Thursday, July 25, 1:00-2:00
Building 101, Lecture Room D  (VTC from Boulder)

Thursday July 25, 11:00-12:00
Building 1, Room 4550

Host: Andrew Dienstfrey

Abstract:  The shift in the focus of the computing industry towards learning applications, and the inevitable end to Moore's law have empowered the search for novel substrates and architectures to build computing systems that can learn like the human brain. Machine learning techniques have made tremendous progress in narrow tasks using large datasets and compute power. These systems are a far cry from the human brain in terms of energy efficiency and performance across several domains. In order to build energy efficient AI systems, we need to identify the optimal devices, architectures and design techniques. To achieve this, it is necessary to have a solid theoretical foundation for intelligence and computing, and what they both entail. In this talk I will review some of the fundamental ideas that underlie the current computational approach to intelligence, and explore the foundational question - is computing the optimal path forward to artificial intelligence? A thermodynamic framework of intelligence will be proposed as an alternative option - one that describes intelligence as a physical process in terms of homeostasis, entropy flow and energy dissipation. I will discuss this exciting path moving forward examining recent advances from non-equilibrium thermodynamics and their relationship to predictive inference in self-organized systems. I will end with a discussion on how these results will encourage rethinking of our design philosophies needed to engineer a 'computer' based on thermodynamic principles using novel substrates and network architectures.

Bio: Natesh Ganesh is a PhD student in the Electrical and Computer Engineering Dept. at the Univ. of Massachusetts, Amherst working under Prof. Neal Anderson.

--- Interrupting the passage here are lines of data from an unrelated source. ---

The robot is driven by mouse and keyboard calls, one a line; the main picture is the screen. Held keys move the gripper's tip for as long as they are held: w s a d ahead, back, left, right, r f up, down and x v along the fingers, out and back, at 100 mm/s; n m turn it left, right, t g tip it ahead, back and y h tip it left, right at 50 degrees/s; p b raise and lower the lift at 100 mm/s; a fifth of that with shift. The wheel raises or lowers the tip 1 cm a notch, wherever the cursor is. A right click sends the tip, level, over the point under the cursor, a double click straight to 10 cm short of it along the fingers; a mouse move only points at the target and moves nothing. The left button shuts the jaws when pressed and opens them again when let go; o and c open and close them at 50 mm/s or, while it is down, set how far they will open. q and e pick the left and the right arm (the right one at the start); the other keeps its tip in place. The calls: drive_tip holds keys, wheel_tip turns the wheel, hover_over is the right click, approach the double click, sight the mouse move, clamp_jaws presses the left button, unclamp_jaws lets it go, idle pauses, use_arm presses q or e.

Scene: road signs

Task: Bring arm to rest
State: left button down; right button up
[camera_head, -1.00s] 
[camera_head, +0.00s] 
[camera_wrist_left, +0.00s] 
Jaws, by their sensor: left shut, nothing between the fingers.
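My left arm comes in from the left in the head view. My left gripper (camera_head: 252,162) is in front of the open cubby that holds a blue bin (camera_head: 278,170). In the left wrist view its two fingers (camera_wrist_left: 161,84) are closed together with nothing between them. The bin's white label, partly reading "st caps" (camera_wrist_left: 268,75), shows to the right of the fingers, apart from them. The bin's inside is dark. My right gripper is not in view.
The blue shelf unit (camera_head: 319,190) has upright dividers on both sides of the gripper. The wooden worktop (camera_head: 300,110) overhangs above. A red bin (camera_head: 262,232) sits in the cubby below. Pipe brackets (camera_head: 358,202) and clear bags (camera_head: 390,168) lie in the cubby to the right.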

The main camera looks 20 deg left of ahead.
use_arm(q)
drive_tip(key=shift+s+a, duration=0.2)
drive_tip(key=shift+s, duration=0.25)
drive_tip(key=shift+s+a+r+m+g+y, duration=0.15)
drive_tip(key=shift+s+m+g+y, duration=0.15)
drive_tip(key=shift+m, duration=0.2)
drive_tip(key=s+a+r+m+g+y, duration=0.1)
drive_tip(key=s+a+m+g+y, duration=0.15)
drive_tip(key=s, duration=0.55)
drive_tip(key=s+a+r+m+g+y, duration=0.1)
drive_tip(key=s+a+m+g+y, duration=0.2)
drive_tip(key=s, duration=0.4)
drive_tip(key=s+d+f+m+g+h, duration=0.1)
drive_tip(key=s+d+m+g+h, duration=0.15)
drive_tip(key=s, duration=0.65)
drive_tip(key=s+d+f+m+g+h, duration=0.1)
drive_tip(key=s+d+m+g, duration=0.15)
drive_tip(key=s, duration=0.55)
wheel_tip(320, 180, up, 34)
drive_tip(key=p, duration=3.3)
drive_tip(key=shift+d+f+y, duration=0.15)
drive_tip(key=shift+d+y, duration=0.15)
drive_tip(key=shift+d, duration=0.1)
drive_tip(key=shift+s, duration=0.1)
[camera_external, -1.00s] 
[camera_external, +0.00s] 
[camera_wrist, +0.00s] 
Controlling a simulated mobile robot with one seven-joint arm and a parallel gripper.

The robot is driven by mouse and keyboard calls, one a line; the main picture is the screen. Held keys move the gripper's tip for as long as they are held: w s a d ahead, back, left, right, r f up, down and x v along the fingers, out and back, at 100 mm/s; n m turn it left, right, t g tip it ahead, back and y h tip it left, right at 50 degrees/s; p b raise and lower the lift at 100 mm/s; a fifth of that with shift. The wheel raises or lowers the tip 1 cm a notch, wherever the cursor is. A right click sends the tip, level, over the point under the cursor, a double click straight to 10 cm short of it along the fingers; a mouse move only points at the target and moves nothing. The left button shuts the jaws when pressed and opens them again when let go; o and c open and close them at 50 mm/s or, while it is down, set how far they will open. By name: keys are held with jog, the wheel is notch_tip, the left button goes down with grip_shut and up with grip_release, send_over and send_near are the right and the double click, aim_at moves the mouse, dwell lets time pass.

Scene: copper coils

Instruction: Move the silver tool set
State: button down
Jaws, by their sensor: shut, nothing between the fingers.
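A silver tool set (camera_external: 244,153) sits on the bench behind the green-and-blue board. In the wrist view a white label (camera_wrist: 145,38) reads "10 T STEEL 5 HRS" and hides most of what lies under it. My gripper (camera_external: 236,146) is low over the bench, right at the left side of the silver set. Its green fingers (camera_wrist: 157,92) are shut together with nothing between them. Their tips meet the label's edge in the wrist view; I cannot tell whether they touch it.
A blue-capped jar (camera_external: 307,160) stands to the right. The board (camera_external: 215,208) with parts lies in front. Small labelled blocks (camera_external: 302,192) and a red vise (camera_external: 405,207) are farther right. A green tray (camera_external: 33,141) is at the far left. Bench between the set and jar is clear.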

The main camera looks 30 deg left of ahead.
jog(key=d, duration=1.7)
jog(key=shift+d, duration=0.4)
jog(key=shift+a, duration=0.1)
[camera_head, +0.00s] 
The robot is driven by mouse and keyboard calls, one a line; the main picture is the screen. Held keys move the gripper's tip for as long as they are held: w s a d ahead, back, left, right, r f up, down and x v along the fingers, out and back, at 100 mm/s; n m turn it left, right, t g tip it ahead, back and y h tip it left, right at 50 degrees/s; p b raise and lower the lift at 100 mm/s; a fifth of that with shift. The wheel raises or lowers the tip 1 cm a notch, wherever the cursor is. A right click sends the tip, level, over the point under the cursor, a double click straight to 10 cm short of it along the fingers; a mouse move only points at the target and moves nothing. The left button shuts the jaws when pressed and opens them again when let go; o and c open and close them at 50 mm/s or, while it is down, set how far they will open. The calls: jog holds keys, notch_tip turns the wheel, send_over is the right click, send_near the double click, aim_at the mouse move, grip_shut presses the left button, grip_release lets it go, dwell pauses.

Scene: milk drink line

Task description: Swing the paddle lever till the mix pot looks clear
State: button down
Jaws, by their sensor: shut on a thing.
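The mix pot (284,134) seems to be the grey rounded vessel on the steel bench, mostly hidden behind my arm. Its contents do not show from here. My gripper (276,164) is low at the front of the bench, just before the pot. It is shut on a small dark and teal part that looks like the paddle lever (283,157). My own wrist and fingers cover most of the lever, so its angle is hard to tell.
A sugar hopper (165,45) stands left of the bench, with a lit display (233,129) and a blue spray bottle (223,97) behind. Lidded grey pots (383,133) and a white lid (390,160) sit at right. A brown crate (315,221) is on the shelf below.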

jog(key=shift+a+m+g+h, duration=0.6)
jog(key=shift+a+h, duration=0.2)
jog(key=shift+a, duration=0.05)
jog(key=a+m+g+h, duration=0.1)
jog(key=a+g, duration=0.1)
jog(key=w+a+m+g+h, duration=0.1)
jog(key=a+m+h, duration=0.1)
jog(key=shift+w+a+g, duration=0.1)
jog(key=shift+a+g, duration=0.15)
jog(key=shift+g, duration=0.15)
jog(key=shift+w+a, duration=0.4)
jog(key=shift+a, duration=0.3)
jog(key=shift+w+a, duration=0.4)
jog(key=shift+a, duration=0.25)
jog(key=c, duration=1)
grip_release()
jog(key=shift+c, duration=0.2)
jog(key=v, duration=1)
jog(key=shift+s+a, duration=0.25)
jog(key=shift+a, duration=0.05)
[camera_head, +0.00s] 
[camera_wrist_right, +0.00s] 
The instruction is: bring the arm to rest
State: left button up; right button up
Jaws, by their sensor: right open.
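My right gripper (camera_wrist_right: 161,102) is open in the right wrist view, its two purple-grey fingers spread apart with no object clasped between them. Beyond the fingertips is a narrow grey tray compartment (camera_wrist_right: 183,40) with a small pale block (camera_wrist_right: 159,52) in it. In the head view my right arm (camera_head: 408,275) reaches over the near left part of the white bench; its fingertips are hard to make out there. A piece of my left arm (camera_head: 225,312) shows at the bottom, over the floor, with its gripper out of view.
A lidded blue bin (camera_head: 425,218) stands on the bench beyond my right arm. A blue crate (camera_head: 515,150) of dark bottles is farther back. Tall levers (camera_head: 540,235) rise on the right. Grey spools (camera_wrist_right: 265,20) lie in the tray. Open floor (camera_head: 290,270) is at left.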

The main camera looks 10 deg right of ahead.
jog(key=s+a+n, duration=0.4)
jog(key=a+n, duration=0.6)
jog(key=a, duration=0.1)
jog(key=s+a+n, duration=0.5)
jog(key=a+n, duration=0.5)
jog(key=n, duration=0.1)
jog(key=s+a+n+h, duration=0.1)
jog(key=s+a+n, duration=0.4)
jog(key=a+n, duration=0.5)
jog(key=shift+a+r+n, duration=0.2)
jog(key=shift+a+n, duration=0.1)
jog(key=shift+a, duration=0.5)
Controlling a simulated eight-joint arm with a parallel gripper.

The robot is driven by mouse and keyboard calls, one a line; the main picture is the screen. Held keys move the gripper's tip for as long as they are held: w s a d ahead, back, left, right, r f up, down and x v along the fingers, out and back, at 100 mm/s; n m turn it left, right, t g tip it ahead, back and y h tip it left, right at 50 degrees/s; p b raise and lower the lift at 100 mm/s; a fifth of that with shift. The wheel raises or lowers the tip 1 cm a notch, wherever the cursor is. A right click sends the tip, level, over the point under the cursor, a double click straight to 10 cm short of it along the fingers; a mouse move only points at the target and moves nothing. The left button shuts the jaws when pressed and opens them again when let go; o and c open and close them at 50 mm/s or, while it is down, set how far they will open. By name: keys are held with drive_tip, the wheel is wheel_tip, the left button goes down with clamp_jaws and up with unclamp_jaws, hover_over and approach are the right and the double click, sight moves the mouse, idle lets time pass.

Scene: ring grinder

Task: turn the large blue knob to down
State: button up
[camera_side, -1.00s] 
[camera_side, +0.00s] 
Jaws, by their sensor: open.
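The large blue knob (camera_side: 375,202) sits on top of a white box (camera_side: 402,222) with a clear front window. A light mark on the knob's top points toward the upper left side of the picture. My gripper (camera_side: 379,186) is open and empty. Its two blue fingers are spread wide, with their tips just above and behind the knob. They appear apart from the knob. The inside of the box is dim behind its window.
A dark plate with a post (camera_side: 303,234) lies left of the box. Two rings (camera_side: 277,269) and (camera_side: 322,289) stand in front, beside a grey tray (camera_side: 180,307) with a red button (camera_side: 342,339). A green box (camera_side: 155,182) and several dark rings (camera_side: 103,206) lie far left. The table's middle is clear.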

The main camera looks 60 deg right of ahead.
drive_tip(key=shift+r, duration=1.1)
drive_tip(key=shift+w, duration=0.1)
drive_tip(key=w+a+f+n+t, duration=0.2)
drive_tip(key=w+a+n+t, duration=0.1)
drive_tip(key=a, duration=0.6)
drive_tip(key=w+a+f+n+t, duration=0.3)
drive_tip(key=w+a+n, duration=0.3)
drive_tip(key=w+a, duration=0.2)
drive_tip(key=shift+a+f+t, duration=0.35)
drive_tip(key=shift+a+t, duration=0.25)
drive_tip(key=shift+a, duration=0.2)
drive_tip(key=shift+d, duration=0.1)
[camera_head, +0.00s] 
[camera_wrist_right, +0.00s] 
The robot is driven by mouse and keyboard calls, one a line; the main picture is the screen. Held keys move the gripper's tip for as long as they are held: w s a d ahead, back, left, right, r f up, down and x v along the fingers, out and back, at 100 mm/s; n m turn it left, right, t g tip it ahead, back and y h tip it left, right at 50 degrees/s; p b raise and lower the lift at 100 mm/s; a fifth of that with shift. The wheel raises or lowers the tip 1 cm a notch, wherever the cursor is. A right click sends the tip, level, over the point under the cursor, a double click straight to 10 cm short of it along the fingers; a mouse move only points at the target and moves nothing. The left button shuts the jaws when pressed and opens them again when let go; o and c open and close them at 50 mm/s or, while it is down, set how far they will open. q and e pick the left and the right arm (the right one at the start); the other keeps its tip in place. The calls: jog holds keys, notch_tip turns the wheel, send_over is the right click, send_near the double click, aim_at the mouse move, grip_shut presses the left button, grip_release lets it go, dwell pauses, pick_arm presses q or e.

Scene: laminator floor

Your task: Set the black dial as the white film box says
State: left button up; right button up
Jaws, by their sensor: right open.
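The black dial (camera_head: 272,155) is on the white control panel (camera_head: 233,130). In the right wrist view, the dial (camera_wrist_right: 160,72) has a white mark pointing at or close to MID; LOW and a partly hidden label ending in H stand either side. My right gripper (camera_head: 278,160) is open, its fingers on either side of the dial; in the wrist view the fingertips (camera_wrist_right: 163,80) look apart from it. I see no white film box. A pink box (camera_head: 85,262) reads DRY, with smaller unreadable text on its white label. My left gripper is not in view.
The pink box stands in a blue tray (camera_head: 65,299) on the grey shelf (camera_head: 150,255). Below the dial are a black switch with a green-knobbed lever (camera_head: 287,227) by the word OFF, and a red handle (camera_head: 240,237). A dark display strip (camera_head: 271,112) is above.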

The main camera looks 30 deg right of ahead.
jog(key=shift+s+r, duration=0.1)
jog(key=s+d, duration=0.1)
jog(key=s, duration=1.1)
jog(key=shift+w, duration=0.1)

His research interests include physical intelligence, complex systems, information theory, non-equilibrium thermodynamics, brain inspired hardware and artificial consciousness. He has been working on the fundamental non-equilibrium conditions for intelligence in physical systems and proposed the novel  framework of Thermodynamic Intelligence for his graduate research. He is currently working on the new engineering of thermodynamic computing to build energy efficient AI using novel substrates.